While some skeptics criticize non-fungible tokens (NFTs) for their alleged carbon footprint, an unusual partnership has emerged.
This time, Carbonbase, a Hong Kong-based greentech start-up that leverages emerging technologies to reduce emissions for individuals and enterprises, has partnered with the World Wildlife Fund (WWF)’ Panda Labs division, to launch a marketplace for rare digital collectibles, Project Ark. Launched this month, it aims to “save animals and protect biodiversity through collectibles worth saving.” Artists and buyers can be connected here, with the goal to support international NGOs and local communities.
The NFTs sales are used to form crowdfunding campaigns for projects, with the majority of the proceeds going towards the conservation efforts and the rest to the artists and the platform. Buyers will know exactly where their money goes and the impact it creates, as a report will be made for each completed campaign, said the team. Meanwhile, the partnering organizations hope to be able to access new funding.
The first project is set up with WWF Romania, a part of Panda Labs, with the idea to “have both a local and international perspective, bringing to life a Proof of Concept and then provide a model that can be used for other locations and scale.”
“For those of us, living and working in a natural hot-spot, it is always a question of how we can empower locals to become conservationists,” said Oana Mondoc, Community and Innovation Specialist for WWF Romania. Therefore, “we want to try different mechanisms to direct the most benefits to communities on the frontlines, to incentivize responsible use of resources until it becomes the new norm. […] I see Project Ark as a transparent pipeline for motivation and impact to flow faster and with fewer intermediaries.”
Meanwhile, Project Manager at Project Ark, Mihai Hrimiuc, told Cryptonews.com that the team has already calculated the average emissions for the campaign, which will amount to around 30 t of CO2, from which they will purchase emissions for 100 t, “making the project not only neutral but Carbon-Negative as well.”
At this stage, the focus of this pilot project, which is selling “NFT eggs,” is on improving their existing conservation efforts in the Carpathian forests of Romania, home to wolves, bears, Lynx, and the endangered European bison.
The limited number of the eggs offered are described as ornate, 3D, and coming in four tiers: Bronze, Silver, Gold, and Platinum.
The eggs also come with original music, incorporating traditional Romanian instruments to “preserve the locality of the project,” said Hrimiuc.
For this first partnership campaign, according to Carbonbase founder Max Song, they will try to raise as much as they can. If they’re successful, the eggs will ‘hatch’ – meaning, it will trigger a reward for everybody involved in the project in the form of bonus NFTs, representing local endangered wildlife animal statues and unique works of art.
In either case, WWF Panda Labs is just the beginning, Hrimiuc said, as they want to expand the model to other locations of WWF along with other NGOs.
Project Ark is already collaborating with 20 artists for the first campaign, with a waiting list of about 100 more artists, he added.

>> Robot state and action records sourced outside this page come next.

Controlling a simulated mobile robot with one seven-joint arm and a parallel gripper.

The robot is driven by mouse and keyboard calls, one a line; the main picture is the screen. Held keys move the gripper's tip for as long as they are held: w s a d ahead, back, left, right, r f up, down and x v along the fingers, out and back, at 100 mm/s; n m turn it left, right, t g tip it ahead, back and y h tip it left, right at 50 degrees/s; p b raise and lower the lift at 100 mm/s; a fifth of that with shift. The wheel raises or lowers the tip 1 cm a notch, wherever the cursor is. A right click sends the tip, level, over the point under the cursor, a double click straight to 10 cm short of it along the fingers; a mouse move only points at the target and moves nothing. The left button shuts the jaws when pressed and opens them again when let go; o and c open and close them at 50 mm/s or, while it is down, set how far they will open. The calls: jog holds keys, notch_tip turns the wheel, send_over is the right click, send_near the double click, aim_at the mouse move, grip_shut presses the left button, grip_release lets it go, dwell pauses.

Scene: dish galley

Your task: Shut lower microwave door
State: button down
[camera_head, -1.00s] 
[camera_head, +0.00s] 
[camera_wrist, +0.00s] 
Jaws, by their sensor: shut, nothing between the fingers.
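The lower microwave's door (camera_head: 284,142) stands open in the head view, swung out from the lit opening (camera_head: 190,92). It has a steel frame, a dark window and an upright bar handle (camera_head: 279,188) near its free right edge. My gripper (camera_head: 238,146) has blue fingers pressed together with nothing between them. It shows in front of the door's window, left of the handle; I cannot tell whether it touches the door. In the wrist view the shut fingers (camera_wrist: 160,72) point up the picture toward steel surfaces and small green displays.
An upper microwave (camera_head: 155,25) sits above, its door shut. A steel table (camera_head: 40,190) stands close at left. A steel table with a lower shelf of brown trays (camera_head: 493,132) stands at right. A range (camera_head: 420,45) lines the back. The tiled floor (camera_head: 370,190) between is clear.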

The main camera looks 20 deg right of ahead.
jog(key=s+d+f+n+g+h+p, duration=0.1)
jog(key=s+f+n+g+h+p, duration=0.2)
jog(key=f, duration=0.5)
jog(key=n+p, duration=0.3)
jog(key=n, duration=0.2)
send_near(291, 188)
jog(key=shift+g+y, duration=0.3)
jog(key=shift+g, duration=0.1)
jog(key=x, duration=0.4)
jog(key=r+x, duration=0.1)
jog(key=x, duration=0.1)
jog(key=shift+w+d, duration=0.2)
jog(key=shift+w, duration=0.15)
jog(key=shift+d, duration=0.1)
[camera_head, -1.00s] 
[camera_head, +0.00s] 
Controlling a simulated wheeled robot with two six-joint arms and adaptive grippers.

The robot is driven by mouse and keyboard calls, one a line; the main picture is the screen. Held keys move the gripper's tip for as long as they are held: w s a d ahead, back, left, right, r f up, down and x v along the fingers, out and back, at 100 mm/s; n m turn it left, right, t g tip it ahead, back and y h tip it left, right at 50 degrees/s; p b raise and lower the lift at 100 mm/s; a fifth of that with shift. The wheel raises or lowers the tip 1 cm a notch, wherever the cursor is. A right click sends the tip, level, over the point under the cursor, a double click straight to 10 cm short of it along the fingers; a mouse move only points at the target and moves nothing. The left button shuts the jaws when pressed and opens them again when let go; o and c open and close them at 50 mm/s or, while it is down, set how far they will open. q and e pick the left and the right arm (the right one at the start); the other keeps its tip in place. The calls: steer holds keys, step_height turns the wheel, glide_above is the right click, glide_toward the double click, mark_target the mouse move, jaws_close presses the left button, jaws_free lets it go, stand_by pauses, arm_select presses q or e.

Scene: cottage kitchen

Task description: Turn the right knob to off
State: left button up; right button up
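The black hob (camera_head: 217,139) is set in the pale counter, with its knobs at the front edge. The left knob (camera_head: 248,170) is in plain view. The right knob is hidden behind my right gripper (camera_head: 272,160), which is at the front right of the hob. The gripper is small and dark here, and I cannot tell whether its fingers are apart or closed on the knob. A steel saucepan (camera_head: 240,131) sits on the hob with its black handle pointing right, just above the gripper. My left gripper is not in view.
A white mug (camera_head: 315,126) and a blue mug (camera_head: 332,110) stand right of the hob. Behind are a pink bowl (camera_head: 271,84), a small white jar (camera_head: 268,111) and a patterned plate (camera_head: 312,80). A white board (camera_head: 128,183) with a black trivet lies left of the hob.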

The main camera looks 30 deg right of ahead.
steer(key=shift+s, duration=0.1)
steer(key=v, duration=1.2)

Meanwhile, Business Development Advisor at Carbonbase, Roy Weissbach, said that unspecified luxury brands “are getting interested to combine NFT’s as part of their CSR (corporate social responsibility) activities which works well with Project Ark.”
In terms of future collaborations, what they were also able to disclose are the Nashulai Massai Conservancy and Wildography.
The project future plans also include transitioning the community towards a decentralized autonomous organization (DAO). This would include the governance ARK token, which would be used to choose projects and artists for collaborations, as well as creating an endowment fund to support big natural resources in a sustainable way, without having to depend on a regular basis contribution, Hrimiuc said.